A talk given by Phiroz Mehta at Dilkusha, Forest Hill, London on 14th July 1973

Transcript

From the time we are born we are conditioned by all the influences around us. We say that we are a body-mind organism or a psycho-physical being. The physical aspect of it we understand fairly well. The mental aspect is still something of which we are very ignorant. The physical body consists of what we commonly call matter. It is a specialised pattern of matter made out of the universal matter that is spread throughout the cosmos. They are the same elements, the same energies, electrical or chemical or whatever it is, they all operate in each of us as a physical living pattern. The physical aspect, the mental aspect similarly is our particular pattern of mental expression out of the universal Mind which pervades the whole cosmos. This is something we forget, all the time, and we certainly live our lives as perfect evidence that we do not know anything about this at all. We say my feelings, my thoughts, my desires as if they were particular, separate possessions exclusively our own. Nothing of the sort. Just as the air we breathe is the universal air around us, we cannot pick and choose which oxygen or nitrogen etc. we shall breathe in and what will happen to the air we breathe out. We simply cannot choose where the mind is concerned. Out of the universal stock which is Mind, this unknown mystery, there take place processes which we call mental and psychical processes. Purely for convenience, we may say my mind.

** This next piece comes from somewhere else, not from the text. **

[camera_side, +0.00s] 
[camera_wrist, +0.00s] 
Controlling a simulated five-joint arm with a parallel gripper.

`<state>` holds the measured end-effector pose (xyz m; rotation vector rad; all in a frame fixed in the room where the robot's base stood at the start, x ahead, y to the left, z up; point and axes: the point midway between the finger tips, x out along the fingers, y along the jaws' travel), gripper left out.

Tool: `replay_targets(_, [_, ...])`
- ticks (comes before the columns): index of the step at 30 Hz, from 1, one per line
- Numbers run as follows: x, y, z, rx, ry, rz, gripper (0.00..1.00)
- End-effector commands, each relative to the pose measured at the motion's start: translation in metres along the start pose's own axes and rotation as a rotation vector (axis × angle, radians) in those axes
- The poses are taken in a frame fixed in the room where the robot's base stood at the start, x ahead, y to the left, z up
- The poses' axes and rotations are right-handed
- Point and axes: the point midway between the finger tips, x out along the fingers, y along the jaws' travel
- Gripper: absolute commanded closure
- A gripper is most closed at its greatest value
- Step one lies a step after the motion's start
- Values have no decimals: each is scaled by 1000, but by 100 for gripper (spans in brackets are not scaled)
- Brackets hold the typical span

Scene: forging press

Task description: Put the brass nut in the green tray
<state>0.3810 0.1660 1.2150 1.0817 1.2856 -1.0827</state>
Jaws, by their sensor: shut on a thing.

But in actual fact there is no such thing as my mind. This vast universal Mind energy meeting body in the human being, in living creatures, gives rise to what we call psyche. Psyche and Mind are not identical. Psyche specifically distinguishes the pattern which you yourself display of this universal thing which is Mind, just as your own particular body is the physical pattern which you display out of this universal thing which is matter.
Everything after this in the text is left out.